- _Material provided_
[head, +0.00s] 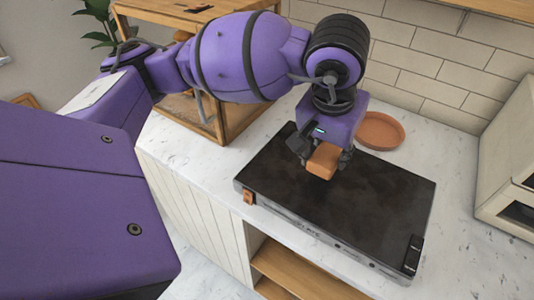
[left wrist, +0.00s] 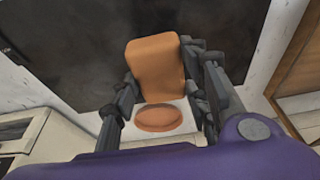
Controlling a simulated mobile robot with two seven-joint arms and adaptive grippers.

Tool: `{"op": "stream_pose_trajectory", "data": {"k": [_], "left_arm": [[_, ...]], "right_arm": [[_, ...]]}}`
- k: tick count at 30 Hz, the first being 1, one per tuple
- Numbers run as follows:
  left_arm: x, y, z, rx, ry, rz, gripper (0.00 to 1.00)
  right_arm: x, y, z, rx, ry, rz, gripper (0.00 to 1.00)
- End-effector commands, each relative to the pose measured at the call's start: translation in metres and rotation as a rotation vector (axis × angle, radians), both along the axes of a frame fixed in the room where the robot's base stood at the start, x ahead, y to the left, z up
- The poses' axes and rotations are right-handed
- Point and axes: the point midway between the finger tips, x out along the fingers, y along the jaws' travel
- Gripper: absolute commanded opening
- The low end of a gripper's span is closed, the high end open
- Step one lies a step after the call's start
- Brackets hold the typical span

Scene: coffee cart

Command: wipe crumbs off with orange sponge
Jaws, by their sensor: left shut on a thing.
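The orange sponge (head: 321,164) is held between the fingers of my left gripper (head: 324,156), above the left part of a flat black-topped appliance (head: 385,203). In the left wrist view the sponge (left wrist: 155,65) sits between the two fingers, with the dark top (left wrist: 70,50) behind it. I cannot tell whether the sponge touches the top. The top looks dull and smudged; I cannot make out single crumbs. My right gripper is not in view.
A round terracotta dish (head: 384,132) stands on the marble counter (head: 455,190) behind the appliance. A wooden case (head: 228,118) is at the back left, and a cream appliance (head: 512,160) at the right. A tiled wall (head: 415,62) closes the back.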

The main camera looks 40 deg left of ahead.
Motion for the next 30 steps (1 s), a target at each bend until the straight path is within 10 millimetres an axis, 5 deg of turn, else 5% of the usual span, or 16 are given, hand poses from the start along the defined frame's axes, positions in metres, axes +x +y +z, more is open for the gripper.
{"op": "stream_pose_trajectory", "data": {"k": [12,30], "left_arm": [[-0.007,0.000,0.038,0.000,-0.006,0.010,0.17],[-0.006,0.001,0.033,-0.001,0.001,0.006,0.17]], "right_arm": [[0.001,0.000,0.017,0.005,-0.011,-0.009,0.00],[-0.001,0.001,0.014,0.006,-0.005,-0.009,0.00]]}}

- _Instructions for the task_
Show every line where the string "ahead" appears.

- _Result_
- End-effector commands, each relative to the pose measured at the call's start: translation in metres and rotation as a rotation vector (axis × angle, radians), both along the axes of a frame fixed in the room where the robot's base stood at the start, x ahead, y to the left, z up
The main camera looks 40 deg left of ahead.

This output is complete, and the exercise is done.